Сбивался, конечно, М. на обобщения и отвлеченности. Однако можно было согласиться, что есть два пути: воздействие внутреннее (разговоры, уговоры) и внешнее (военные меры). Первое, сейчас, неизбежно переливается в демагогию. Демагогия – это беспредельная выдача векселей, заведомо неоплатных, непременно беспредельна (всякая попытка поставить предел – уничтожает работу). М. отвергал и целесообразность этого «насилия над душами». Путь второй (нынешние меры, «насилие над телами») – конечно, лишь отрицательный, т. е. могущий не двинуть вперед, но возвратить сошедший с рельс поезд – на рельсы (по которым уже можно двигаться вперед). Но он не только бывает целесообразен: в иные моменты он один и целесообразен.
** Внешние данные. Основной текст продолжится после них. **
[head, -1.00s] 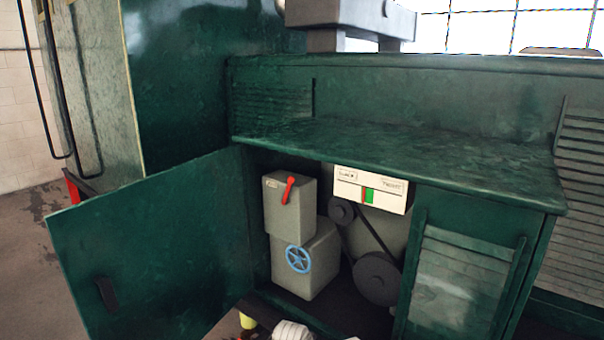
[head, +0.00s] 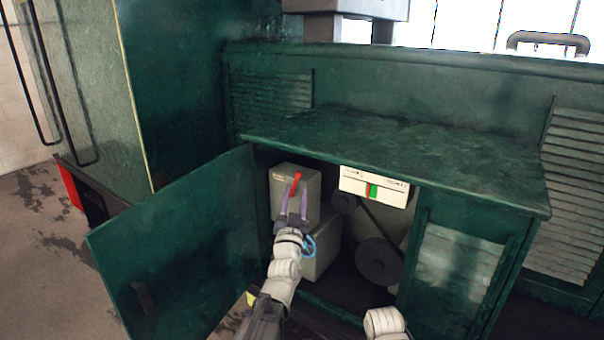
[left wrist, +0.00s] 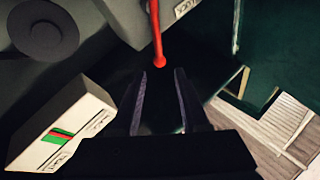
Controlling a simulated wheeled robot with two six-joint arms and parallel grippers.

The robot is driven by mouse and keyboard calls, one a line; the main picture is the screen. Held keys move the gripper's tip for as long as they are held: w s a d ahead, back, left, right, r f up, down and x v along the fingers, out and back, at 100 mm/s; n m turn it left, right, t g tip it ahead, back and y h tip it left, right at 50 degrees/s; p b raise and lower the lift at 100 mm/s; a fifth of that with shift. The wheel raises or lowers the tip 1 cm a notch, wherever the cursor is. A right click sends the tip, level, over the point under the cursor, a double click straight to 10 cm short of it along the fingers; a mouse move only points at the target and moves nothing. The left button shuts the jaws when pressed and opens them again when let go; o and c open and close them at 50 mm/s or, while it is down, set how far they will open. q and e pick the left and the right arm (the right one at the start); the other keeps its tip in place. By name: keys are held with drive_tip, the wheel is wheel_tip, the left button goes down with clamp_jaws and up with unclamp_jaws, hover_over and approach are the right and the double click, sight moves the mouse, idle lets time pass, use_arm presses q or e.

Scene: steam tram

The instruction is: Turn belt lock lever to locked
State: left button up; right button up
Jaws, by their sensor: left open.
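The red lever (head: 295,184) is mounted on the front of a grey box (head: 311,200) inside the open green cabinet. It stands nearly upright, leaning slightly right at the top. My left gripper (head: 293,200) is open in front of that box, its fingers pointing at the lever. In the left wrist view the lever (left wrist: 156,35) ends in a rounded knob just beyond and between the two open fingertips (left wrist: 161,78). I see no contact. The word on the box plate is partly cut off in the wrist view. My right gripper's fingers do not show.
A blue handwheel (head: 309,247) sits below the lever, partly behind my left gripper. A white gauge (head: 375,187) with a red and green mark and dark belt pulleys (head: 378,262) are to the right. The open cabinet door (head: 180,250) stands on the left; the worktop (head: 400,155) overhangs above.

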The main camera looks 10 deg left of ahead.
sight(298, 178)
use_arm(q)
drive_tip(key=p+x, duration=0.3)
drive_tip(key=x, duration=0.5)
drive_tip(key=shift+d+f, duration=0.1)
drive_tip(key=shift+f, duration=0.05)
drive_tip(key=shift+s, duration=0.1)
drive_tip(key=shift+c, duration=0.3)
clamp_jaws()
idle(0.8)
26-го в субботу, к вечеру, приехал к Керенскому из Ставки Вл. Львов (бывший об. прокурор Синода). Перед своим отъездом в Москву и затем в Ставку, дней 10 тому назад, он тоже был у Керенского, говорил с ним наедине, разговор неизвестен. Точно так же наедине был и второй разговор с Львовым, уже приехавшим из Ставки. Было назначено вечернее заседание; но когда министры стали собираться в Зимний дворец, из кабинета вылетел Керенский, один, без Львова, потрясая какой-то бумажкой с набросанными рукой Львова строками, и, весь бледный и «вдохновенный», объявил, что «открыт заговор ген. Корнилова», что это тотчас будет проверено и ген. Корнилов немедленно будет смещен с должности главнокомандующего как «изменник».
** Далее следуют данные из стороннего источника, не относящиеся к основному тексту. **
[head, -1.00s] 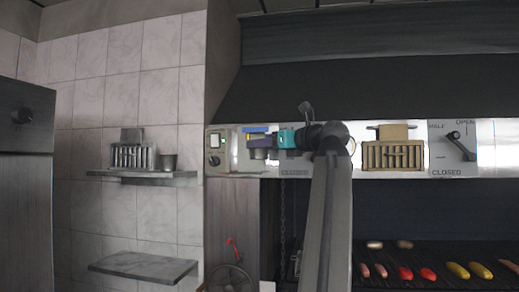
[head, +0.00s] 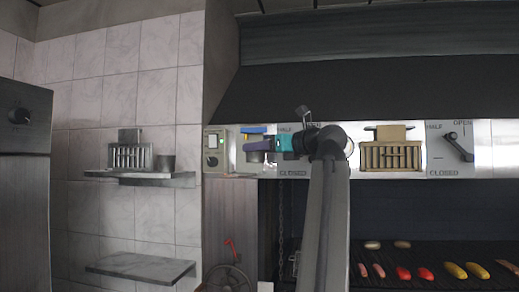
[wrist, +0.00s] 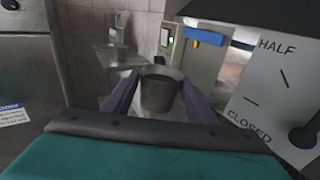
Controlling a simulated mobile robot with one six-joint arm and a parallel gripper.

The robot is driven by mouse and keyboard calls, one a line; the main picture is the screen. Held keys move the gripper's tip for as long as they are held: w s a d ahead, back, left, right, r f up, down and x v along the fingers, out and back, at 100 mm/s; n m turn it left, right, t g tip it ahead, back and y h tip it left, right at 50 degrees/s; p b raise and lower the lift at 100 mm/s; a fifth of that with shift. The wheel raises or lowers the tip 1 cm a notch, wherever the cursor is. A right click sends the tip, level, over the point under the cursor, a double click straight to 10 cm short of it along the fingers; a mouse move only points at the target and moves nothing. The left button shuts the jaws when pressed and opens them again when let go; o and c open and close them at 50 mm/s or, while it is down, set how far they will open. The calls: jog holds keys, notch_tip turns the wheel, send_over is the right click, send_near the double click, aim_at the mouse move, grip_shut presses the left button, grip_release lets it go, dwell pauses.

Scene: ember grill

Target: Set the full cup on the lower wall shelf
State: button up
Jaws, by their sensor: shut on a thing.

Можно себе представить, во что обратились фигуры министров, ничего не понимавших. Первым нашелся услужливый Некрасов, «поверивший» на слово г-ну премьеру и тотчас захлопотавший. Но, кажется, ничего еще не мог понять Савинков, тем более, что он лишь в этот день сам вернулся из Ставки, от Корнилова. Савинкова взял Керенский к прямому проводу, соединились с Корниловым: Керенский заявил, что рядом с ним стоит В. Львов (хотя ни малейшего Львова не было), запросил Корнилова: «Подтверждает ли он то, что говорит от него приехавший и стоящий перед проводом Львов». Когда выползла лента с совершенно покойным «да» – Керенский бросил все, отскочил назад, к министрам, уже в полной истерике, с криками об «измене», о «мятеже», о том, что немедленно он смещает Корнилова и дает приказ о его аресте в Ставке.
Тут я подробностей еще не знаю, знаю только, что Керенский приказал Савинкову продолжать разговор с Корниловым и на вопрос Корнилова, когда Керенский с членами пр-ва прибудет, как условлено, в Ставку, – отвечать: «Приеду 27-го». Приказал так ответить – уже посреди всей этой бучи, уже крича и думая об аресте Корнилова, а не о поездке к нему. Объяснил, что это «необходимая уловка», чтобы пока – Корнилов ничего не подозревал, не знал, что все открыто (???). Карташев присутствовал при разговоре этом, стоял у провода.
Опять не знаю никаких дальнейших точных подробностей сумасшедше-истерического вечера. Знаю, что к Керенскому даже Милюкова привозили, но и тот отступился, не будучи в состоянии ни толку добиться, ни каким бы то ни было способом уяснить себе, в чем дело, ни задержать поток действий Керенского хоть на одну минуту. Кажется, все сплошь хватали Керенского за фалды, чтобы иметь минуту для соображения, – напрасно! Он визжал свое, не слушая и, вероятно, даже физически не слыша никаких слов, к нему обращенных.
По отрывочным выкликам Керенского и по отрывочным строкам невидимого Львова (арестован), набросанным тут же, во время свиданья, – выходило как будто так, что Корнилов как будто послал Львова к Керенскому чуть ли не с ультиматумом, с требованием какой-то диктатуры, или директории, или чего-то вроде этого. Кроме этих, крайне сбивчивых, передач Керенского, министры не имели никаких данных и никаких ниоткуда сведений; Корнилов только подтвердил «то, что говорит Львов», а «что говорил Львов» – никто не слышал, ибо никто Львова так и не видал.
До утра воскресенья это не выходило из стен дворца; на другой день министры (чуть ли там не ночевавшие) вновь приступили к Керенскому, чтобы заставить его путем объясниться, принять разумное решение, но… Керенский в этот день окончательно и уже бесповоротно огорошил их. Он уже послал приказ об отставке Корнилова. Ему велено немедля сложить с себя верховное командование. Это командование принимает на себя сам Керенский. Уже написана (Некрасовым, «не видевшим, но уверовавшим») и разослана телеграмма «всем, всем, всем», объявляющая Корнилова «мятежником, изменником, посягнувшим на верховную власть» и повелевающая никаким его приказам не подчиняться. Наконец, для полного вразумления министров, стоявших с открытыми ртами, для отнятия у них последнего сомнения, что Корнилов мятежник и изменник, и заговорщик, – открыл им Керенский: «С фронта уже двинуто на Петербург несколько мятежных дивизий», они уже идут. Необходимо организовать оборону «Петрограда и революции».